Moon Gang-tae is not simply a kind man.
He is someone who has learned to survive by erasing himself. His empathy is not just a quality: it is a defense. Taking care of others becomes a way to avoid looking at his own pain. Yet beneath that apparent calm lies an ancient exhaustion — the kind carried by someone who has had to be strong too early, for too long.
Ko Moon-young is the opposite only in appearance.
Her coldness, her declared selfishness, her almost cruel way of relating to others… are all masks. Behind them lies a distorted childhood, a family dynamic marked by fear and manipulation, a life without protection. Moon-young does not reject the world because she cannot love — she rejects it because she has never learned what it means to be loved unconditionally.
And then there is Moon Sang-tae, the key, the truth emerging from a memory once rejected and now resurfacing and this is where the story becomes even deeper.

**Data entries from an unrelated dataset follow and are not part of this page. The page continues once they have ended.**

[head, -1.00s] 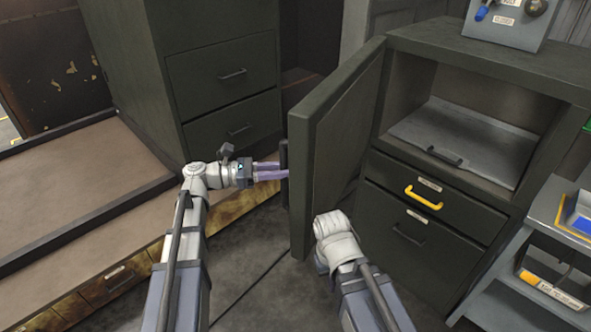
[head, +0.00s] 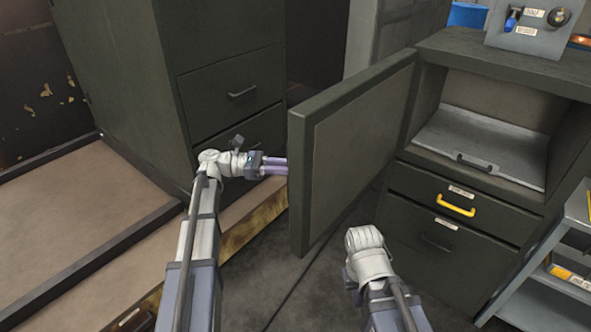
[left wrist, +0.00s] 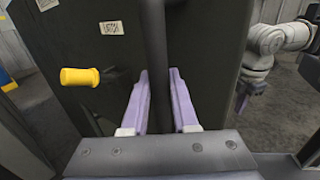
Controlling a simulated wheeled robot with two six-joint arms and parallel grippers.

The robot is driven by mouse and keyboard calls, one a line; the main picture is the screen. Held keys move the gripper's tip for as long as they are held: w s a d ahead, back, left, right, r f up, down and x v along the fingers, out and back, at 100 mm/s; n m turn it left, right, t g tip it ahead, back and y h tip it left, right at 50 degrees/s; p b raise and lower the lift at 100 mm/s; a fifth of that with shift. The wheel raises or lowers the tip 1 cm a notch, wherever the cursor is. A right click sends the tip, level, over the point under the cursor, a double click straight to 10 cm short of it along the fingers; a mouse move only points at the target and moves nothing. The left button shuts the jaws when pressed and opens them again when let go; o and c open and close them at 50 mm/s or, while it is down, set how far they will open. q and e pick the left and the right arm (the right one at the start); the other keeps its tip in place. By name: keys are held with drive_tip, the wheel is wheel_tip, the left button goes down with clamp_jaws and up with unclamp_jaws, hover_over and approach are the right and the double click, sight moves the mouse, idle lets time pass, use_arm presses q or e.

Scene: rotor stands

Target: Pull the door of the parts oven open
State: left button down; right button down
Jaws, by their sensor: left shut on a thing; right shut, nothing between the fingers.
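The parts oven's dark green door (head: 350,155) stands wide open, hinged at the left side of the open compartment (head: 495,115), its inner face toward me. My left gripper (head: 278,166) reaches to the door's free edge. In the left wrist view its purple fingers are shut on the dark vertical door handle (left wrist: 156,60); the door hides this handle in the head view. In the head view my right wrist is before the oven, its fingers hidden; the left wrist view shows my right gripper (left wrist: 243,98) shut and empty, apart from the door.
Inside the compartment is a grey shelf (head: 455,135) with a dark handle. Below are drawers, one with a yellow handle (head: 456,205). A dark drawer cabinet (head: 185,80) stands left, close to my left gripper. A grey rack (head: 545,270) stands right.

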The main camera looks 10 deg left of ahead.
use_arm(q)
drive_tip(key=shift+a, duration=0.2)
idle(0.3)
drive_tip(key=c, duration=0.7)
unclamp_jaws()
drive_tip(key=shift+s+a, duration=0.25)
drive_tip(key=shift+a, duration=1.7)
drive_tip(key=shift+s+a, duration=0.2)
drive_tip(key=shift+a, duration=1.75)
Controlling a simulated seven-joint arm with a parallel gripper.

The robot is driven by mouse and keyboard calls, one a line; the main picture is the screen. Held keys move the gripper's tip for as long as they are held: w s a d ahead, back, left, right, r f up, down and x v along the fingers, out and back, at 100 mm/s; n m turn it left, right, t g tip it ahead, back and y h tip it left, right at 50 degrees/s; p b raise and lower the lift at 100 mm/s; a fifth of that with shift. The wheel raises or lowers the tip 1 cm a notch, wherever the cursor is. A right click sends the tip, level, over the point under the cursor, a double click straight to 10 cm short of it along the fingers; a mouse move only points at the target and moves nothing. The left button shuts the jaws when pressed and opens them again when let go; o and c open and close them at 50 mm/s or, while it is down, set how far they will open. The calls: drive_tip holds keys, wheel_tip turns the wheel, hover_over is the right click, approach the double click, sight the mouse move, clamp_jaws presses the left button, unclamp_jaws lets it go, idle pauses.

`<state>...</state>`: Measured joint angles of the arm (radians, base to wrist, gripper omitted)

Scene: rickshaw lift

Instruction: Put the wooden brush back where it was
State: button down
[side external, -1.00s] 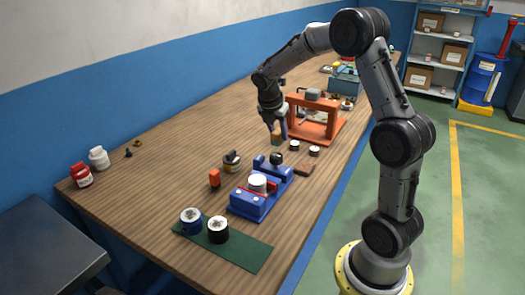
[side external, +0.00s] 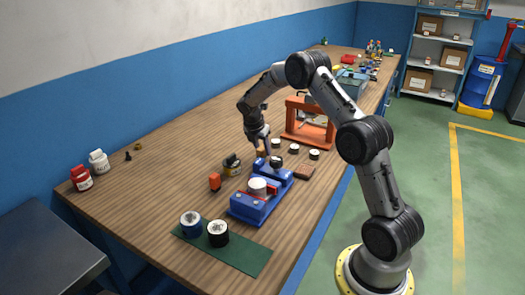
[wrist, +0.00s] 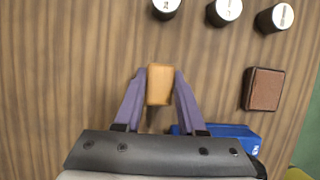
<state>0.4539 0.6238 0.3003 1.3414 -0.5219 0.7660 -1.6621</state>
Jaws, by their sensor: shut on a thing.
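The wooden brush shows as a tan block (wrist: 160,85) between my two purple fingertips in the wrist view. My gripper (wrist: 160,88) is shut on it. In the side view my gripper (side external: 262,150) points down just behind the blue vise (side external: 246,207), with the brush mostly hidden at the fingertips. I cannot tell whether the brush touches the table or hangs just above it. The vise also shows in the wrist view (wrist: 235,131), partly hidden by my gripper.
Three white-topped black cylinders (wrist: 225,10) and a brown block (wrist: 263,89) stand to the right. An orange press frame (side external: 309,121) is behind. Bare table (side external: 170,185) lies further left.

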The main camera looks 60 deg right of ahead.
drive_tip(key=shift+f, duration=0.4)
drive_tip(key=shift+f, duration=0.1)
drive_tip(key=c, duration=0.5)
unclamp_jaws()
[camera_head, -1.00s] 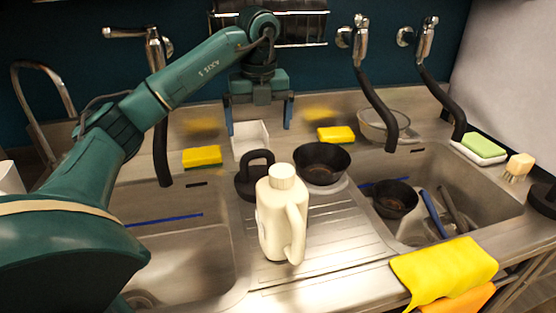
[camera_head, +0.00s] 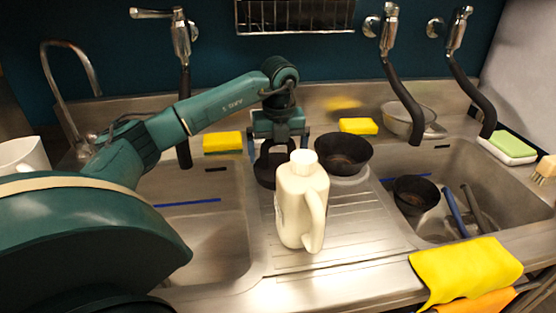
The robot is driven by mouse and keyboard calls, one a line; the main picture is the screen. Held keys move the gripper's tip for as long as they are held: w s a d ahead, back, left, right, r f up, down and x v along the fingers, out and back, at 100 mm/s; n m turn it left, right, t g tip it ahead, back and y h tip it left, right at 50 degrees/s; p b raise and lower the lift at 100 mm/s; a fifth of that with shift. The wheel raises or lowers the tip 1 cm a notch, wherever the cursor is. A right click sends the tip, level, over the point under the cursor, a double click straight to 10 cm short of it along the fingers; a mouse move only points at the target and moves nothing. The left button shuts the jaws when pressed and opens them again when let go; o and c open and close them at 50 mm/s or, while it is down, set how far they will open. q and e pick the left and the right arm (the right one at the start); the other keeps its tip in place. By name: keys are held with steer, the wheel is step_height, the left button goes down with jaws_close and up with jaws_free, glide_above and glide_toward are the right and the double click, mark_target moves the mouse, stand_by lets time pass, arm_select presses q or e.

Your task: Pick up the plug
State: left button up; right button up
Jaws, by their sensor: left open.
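The black plug (camera_head: 264,173) sits on the steel between the two basins, behind the cream jug (camera_head: 300,205). Its upper part, the looped handle, is largely hidden by my left gripper (camera_head: 278,150). My left gripper points down over the plug, with its blue-tipped fingers spread apart on either side. The jug hides part of the space below the gripper, and I cannot tell whether the fingers touch the plug. My right gripper is not in view.
A black bowl (camera_head: 342,153) stands close to the right of the gripper. Yellow sponges (camera_head: 222,141) lie along the back ledge. The right basin holds a black pan (camera_head: 416,192) and utensils. Taps with black hoses (camera_head: 403,90) rise behind. A yellow cloth (camera_head: 465,270) hangs over the front edge.

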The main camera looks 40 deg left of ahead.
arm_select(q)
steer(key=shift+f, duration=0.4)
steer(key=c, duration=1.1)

Sang-tae, Gang-tae’s older brother, is on the autism spectrum. But reducing him to a definition would be a mistake. His character is one of the most complex and delicate in the entire drama. He experiences the world with a different, absolute sensitivity. He does not filter emotions, he does not hide them. He lives them directly, often intensely. Through his drawings, his obsessions, his fears — especially his fear of butterflies — Sang-tae preserves a memory that others try to avoid. He is the one who unknowingly holds the key to the past. He is the one who keeps alive the connection to what has been repressed. His performance is extraordinary, intense without ever being forced. He is not a “secondary” character: he is the emotional and narrative core of the story. Because It’s Okay to Not Be Okay is not only a story about trauma.
It is also a mystery.
A shadow runs through the entire narrative.
A past that returns in the form of details, fragmented memories, symbols. A truth hidden behind what already seems clear. The viewer is slowly guided into a story that initially appears to be a simple emotional evolution… but which, episode after episode, reveals something darker, more unsettling:
Moon-young’s fairy tales become clues.
Gang-tae’s silences become questions.
Sang-tae’s fears become traces.
And what once seemed like personal pain transforms into a larger design, where everything is connected.

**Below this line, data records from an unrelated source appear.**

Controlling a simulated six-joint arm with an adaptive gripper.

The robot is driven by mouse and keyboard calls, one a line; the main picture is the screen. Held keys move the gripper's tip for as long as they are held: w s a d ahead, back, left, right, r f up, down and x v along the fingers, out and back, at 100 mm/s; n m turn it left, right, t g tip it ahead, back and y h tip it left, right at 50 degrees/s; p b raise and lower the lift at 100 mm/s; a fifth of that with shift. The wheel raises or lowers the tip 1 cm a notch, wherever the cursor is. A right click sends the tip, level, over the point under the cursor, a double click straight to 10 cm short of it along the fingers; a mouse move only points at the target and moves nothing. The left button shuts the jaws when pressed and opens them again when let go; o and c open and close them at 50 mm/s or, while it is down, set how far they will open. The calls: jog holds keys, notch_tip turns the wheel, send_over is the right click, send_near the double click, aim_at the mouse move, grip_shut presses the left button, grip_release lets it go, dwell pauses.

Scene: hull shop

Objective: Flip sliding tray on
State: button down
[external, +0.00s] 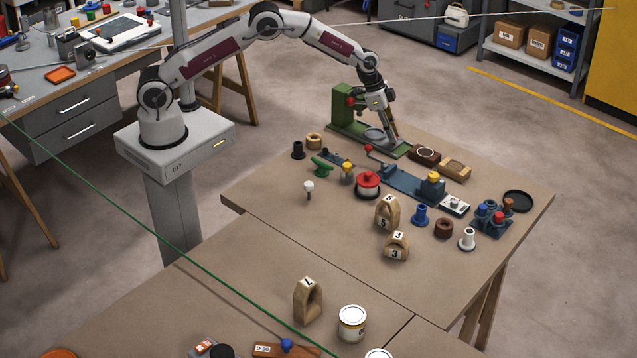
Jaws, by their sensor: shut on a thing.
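A green press-like stand (343,106) with a red knob stands at the far edge of the brown table. A grey round-ended plate (374,135) lies on its green foot, and this looks to be the sliding tray. My gripper (395,137) reaches down from above at the plate's right side. Its fingers are close together and appear shut on the plate's right edge. The exact contact is too small to see. The gripper and wrist hide part of the stand's front.
A dark wooden box (425,155) and a lighter one (456,169) sit close to the right. A blue slide fixture (402,183) with a red-knobbed lever is in front. A red spool (368,184) and several small parts crowd the table's middle.

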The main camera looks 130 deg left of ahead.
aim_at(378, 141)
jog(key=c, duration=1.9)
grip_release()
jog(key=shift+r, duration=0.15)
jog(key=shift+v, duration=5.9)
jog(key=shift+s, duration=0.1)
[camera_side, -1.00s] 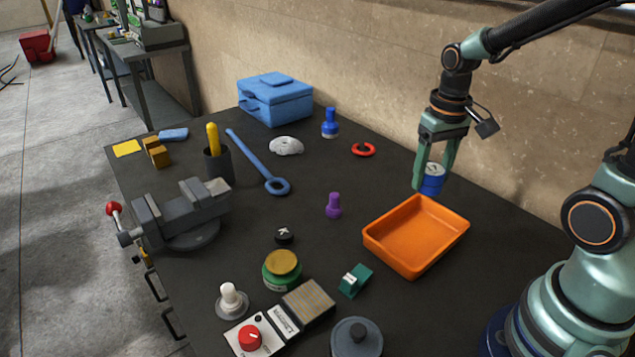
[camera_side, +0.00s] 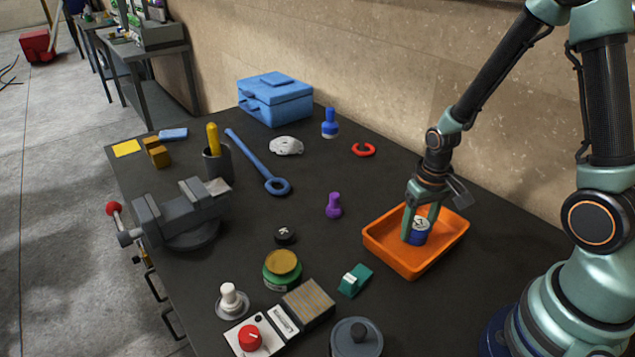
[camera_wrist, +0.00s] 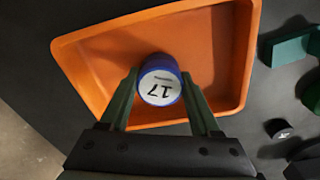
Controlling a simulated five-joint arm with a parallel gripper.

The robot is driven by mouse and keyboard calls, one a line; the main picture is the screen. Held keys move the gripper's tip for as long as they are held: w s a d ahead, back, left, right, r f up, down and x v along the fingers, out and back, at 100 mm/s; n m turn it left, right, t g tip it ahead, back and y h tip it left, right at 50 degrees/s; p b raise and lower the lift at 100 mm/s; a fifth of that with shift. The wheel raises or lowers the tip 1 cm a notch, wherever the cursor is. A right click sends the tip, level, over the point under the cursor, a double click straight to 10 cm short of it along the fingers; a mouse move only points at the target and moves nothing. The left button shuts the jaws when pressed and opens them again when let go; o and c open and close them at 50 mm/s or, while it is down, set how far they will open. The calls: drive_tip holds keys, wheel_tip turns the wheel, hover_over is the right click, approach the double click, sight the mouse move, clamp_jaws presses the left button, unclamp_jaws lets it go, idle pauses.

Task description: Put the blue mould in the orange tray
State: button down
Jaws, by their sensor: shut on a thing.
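The blue mould (camera_side: 417,234) is a short blue cylinder with a pale top. The orange tray (camera_side: 452,245) is shallow with raised walls. The mould is inside the tray's outline, low between its walls. I cannot tell whether it touches the tray floor. The tray also fills much of the wrist view (camera_wrist: 225,45).
A green block (camera_side: 355,281) lies just left of the tray, with a green-and-gold jar (camera_side: 282,269) beyond it. A purple piece (camera_side: 333,206) and a red ring (camera_side: 363,150) stand further back. The wall runs behind the tray; dark tabletop surrounds it.

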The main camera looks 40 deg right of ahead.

Here, trauma is not just a memory.
It is a living presence.
It influences choices, distorts relationships, alters the perception of reality.

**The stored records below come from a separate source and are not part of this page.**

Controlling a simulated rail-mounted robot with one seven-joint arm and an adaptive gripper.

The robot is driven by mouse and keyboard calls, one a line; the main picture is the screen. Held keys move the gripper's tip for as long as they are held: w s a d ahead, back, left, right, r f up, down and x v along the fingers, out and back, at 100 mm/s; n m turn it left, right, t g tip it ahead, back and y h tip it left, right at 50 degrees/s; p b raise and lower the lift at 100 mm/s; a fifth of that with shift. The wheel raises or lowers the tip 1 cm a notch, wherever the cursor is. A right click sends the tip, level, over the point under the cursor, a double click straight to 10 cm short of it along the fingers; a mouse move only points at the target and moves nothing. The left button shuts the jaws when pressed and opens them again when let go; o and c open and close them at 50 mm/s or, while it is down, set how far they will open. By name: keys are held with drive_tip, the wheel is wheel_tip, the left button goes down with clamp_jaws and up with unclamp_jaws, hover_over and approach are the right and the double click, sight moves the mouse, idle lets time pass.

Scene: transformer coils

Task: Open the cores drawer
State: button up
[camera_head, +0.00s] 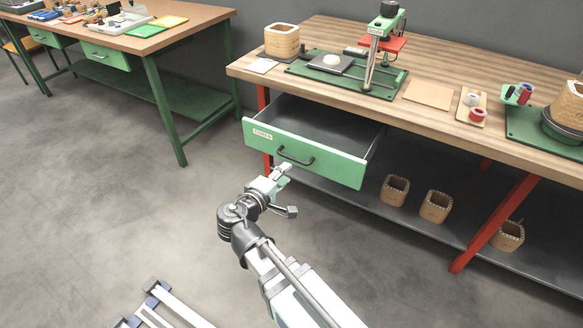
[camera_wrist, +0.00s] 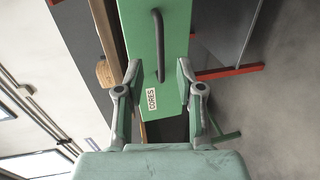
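The green cores drawer (camera_head: 331,165) is pulled well out from under the wooden workbench, with its grey inside showing. Its label reads CORES, clear in the wrist view. The black bar handle (camera_head: 295,156) is on the drawer front. In the wrist view the drawer front (camera_wrist: 172,90) lies straight ahead and the handle (camera_wrist: 159,46) runs up the picture. My gripper (camera_head: 281,172) is below and just left of the handle in the head view. Its fingers (camera_wrist: 157,78) are apart and nothing is held. They appear clear of the handle, though the exact gap is hard to tell.
The workbench (camera_head: 430,117) carries a press stand (camera_head: 380,45), a wooden core (camera_head: 282,40) and spools. Several wooden cores stand on its lower shelf (camera_head: 370,207). Red legs (camera_head: 497,221) support it. A green-legged table (camera_head: 165,108) is at left. The floor between is clear.

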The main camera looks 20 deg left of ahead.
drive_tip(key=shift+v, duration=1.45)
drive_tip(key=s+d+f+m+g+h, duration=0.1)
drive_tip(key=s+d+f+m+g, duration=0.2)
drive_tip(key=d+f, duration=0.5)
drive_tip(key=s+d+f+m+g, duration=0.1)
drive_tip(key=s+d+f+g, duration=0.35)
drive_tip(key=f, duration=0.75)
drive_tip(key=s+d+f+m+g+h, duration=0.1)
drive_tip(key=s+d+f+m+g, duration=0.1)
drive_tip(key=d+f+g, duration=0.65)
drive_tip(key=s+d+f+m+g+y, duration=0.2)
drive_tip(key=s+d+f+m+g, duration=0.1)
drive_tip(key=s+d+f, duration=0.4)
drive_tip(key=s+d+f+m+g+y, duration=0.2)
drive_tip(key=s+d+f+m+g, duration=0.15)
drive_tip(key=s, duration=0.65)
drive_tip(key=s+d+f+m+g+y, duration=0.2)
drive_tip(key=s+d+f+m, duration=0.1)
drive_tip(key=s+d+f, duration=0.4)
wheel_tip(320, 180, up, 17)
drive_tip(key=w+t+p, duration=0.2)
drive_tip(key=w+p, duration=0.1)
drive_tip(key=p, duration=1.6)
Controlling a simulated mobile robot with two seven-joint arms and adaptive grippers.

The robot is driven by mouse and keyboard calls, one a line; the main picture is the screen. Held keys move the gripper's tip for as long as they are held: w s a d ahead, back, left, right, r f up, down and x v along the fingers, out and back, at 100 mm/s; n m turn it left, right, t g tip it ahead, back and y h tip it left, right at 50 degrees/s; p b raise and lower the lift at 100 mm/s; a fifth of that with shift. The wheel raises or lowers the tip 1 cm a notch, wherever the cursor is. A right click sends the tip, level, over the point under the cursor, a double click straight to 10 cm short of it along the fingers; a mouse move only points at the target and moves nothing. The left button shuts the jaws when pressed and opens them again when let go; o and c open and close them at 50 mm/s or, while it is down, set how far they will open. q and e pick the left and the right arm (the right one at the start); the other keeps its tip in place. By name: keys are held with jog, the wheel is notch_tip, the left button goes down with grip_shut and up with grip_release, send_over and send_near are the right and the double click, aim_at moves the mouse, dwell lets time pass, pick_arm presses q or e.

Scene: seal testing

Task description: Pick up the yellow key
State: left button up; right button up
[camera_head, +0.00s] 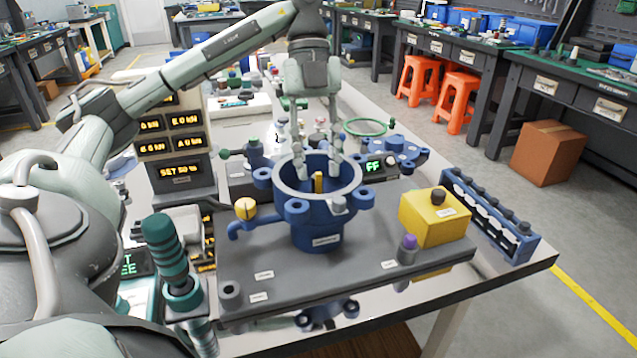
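The yellow key (318,182) stands upright inside the round opening of a blue flanged housing (318,226). Only its upper part shows above the dark interior. My left gripper (319,172) points down over the housing from above. Its two fingers are open, with the tips at the opening and the key between them in the picture. I see a gap on each side of the key, and no contact is visible. The lower part of the key is hidden in the housing. My right gripper is not in view.
The housing sits on a grey base plate (250,281) on the table. A yellow box (433,217) with a dark knob and a blue rack (490,217) stand to the right. A yellow ball on a blue lever (245,208) is at the left. A display panel (172,150) stands behind-left.

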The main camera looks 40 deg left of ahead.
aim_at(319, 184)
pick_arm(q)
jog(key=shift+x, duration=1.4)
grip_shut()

But the drama does not merely show it.
It moves through it, without offering easy solutions. There is no sudden healing, no moment when everything falls into place. Instead, there is a slow unveiling. The truth emerges the way certain things do in real life: in fragments, sometimes painfully, sometimes almost imperceptibly. And when it finally comes together, it completely changes the way we see everything that came before.
What initially seems like a simple love story gradually transforms into something much deeper: a story of survival, of silent resistance against what has wounded us.
The dark fairy tale that accompanies the characters slowly opens into a search for truth, where every detail, every memory, every fear acquires a different meaning.
Main cast
Kim Soo-hyun
Role: Moon Gang-tae
A nurse in a psychiatric ward, quiet and selfless, who always puts others first. His performance is built on restraint: held-back gazes, suppressed emotions, pain never openly expressed. He is a character who speaks more through silence than through words.
Seo Yea-ji
Role: Ko Moon-young
A fairy tale writer with a dark and magnetic allure. Her character is complex, direct, at times sharp, yet deeply fragile. Seo Yea-ji delivers an intense and theatrical performance, capable of blending elegance, cruelty, and vulnerability in a unique way.
Oh Jung-se
Role: Moon Sang-tae
Gang-tae’s older brother, on the autism spectrum. One of the most profound and authentic characters in the drama. His performance is extraordinary: delicate, truthful, never exaggerated. Through his drawings and his fears, he holds a fundamental part of the story’s mystery.
This K-drama tackles a complex theme with a narrative maturity that is also reflected in the performances of its main cast.
The performances stand out for their emotional precision and expressive control, avoiding excess and instead focusing on a restrained, essential style of acting. The actors succeed in building layered, believable characters, sustaining extremely delicate roles with uncommon sensitivity.